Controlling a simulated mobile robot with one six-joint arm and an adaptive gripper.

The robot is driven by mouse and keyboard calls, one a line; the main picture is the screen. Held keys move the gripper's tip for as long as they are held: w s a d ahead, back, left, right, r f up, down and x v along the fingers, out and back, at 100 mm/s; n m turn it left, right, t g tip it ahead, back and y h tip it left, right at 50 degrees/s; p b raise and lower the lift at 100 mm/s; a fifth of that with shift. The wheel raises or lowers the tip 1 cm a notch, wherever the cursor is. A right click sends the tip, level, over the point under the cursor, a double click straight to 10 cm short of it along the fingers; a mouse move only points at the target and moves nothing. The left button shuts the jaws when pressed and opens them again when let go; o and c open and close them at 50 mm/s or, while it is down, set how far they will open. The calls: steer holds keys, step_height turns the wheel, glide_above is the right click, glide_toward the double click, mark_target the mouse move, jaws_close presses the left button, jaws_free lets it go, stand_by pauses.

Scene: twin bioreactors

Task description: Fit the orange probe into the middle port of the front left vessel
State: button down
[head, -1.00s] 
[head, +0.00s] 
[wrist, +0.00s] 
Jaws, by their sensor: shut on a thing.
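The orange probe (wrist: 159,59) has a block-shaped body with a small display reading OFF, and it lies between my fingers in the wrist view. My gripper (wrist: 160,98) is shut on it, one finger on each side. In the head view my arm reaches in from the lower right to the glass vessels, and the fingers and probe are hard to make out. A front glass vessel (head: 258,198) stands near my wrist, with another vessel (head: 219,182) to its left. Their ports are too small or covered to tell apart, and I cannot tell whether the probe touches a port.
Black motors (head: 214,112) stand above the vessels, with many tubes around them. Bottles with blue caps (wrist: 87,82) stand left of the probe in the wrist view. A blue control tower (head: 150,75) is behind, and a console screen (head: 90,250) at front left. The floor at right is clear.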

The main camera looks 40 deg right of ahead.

──────────────────────────────

Your task is to quote the listing above word for word.

Controlling a simulated mobile robot with one six-joint arm and an adaptive gripper.

The robot is driven by mouse and keyboard calls, one a line; the main picture is the screen. Held keys move the gripper's tip for as long as they are held: w s a d ahead, back, left, right, r f up, down and x v along the fingers, out and back, at 100 mm/s; n m turn it left, right, t g tip it ahead, back and y h tip it left, right at 50 degrees/s; p b raise and lower the lift at 100 mm/s; a fifth of that with shift. The wheel raises or lowers the tip 1 cm a notch, wherever the cursor is. A right click sends the tip, level, over the point under the cursor, a double click straight to 10 cm short of it along the fingers; a mouse move only points at the target and moves nothing. The left button shuts the jaws when pressed and opens them again when let go; o and c open and close them at 50 mm/s or, while it is down, set how far they will open. The calls: steer holds keys, step_height turns the wheel, glide_above is the right click, glide_toward the double click, mark_target the mouse move, jaws_close presses the left button, jaws_free lets it go, stand_by pauses.

Scene: twin bioreactors

Task description: Fit the orange probe into the middle port of the front left vessel
State: button down
[head, -1.00s] 
[head, +0.00s] 
[wrist, +0.00s] 
Jaws, by their sensor: shut on a thing.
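The orange probe (wrist: 159,59) has a block-shaped body with a small display reading OFF, and it lies between my fingers in the wrist view. My gripper (wrist: 160,98) is shut on it, one finger on each side. In the head view my arm reaches in from the lower right to the glass vessels, and the fingers and probe are hard to make out. A front glass vessel (head: 258,198) stands near my wrist, with another vessel (head: 219,182) to its left. Their ports are too small or covered to tell apart, and I cannot tell whether the probe touches a port.
Black motors (head: 214,112) stand above the vessels, with many tubes around them. Bottles with blue caps (wrist: 87,82) stand left of the probe in the wrist view. A blue control tower (head: 150,75) is behind, and a console screen (head: 90,250) at front left. The floor at right is clear.

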The main camera looks 40 deg right of ahead.

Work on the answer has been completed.